CHALLENGE:
Write out the whole of the material exactly.

MATERIAL PROVIDED:
....
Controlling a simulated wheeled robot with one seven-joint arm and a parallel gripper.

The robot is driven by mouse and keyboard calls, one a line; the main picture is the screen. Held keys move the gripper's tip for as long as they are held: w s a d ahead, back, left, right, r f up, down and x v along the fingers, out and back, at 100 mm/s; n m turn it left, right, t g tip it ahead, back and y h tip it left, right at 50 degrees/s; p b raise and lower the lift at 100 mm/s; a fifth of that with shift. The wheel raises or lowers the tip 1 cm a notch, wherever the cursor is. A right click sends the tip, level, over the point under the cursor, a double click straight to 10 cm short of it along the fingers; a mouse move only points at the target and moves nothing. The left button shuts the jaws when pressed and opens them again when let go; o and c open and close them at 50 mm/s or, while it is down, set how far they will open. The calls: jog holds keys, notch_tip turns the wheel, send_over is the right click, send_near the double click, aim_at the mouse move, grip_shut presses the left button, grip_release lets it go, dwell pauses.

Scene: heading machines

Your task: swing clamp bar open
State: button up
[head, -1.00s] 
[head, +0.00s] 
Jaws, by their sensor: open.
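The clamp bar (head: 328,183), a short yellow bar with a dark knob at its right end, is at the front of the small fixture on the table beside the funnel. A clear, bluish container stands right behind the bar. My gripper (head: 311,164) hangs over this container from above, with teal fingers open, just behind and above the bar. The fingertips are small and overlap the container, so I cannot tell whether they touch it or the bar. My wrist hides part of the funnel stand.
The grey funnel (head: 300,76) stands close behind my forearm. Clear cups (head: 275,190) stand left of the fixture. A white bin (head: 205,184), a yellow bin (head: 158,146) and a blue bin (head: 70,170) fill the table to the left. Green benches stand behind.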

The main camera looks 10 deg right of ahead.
....
SOLUTION BELOW:
Controlling a simulated wheeled robot with one seven-joint arm and a parallel gripper.

The robot is driven by mouse and keyboard calls, one a line; the main picture is the screen. Held keys move the gripper's tip for as long as they are held: w s a d ahead, back, left, right, r f up, down and x v along the fingers, out and back, at 100 mm/s; n m turn it left, right, t g tip it ahead, back and y h tip it left, right at 50 degrees/s; p b raise and lower the lift at 100 mm/s; a fifth of that with shift. The wheel raises or lowers the tip 1 cm a notch, wherever the cursor is. A right click sends the tip, level, over the point under the cursor, a double click straight to 10 cm short of it along the fingers; a mouse move only points at the target and moves nothing. The left button shuts the jaws when pressed and opens them again when let go; o and c open and close them at 50 mm/s or, while it is down, set how far they will open. The calls: jog holds keys, notch_tip turns the wheel, send_over is the right click, send_near the double click, aim_at the mouse move, grip_shut presses the left button, grip_release lets it go, dwell pauses.

Scene: heading machines

Your task: swing clamp bar open
State: button up
[head, -1.00s] 
[head, +0.00s] 
Jaws, by their sensor: open.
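The clamp bar (head: 328,183), a short yellow bar with a dark knob at its right end, is at the front of the small fixture on the table beside the funnel. A clear, bluish container stands right behind the bar. My gripper (head: 311,164) hangs over this container from above, with teal fingers open, just behind and above the bar. The fingertips are small and overlap the container, so I cannot tell whether they touch it or the bar. My wrist hides part of the funnel stand.
The grey funnel (head: 300,76) stands close behind my forearm. Clear cups (head: 275,190) stand left of the fixture. A white bin (head: 205,184), a yellow bin (head: 158,146) and a blue bin (head: 70,170) fill the table to the left. Green benches stand behind.

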The main camera looks 10 deg right of ahead.

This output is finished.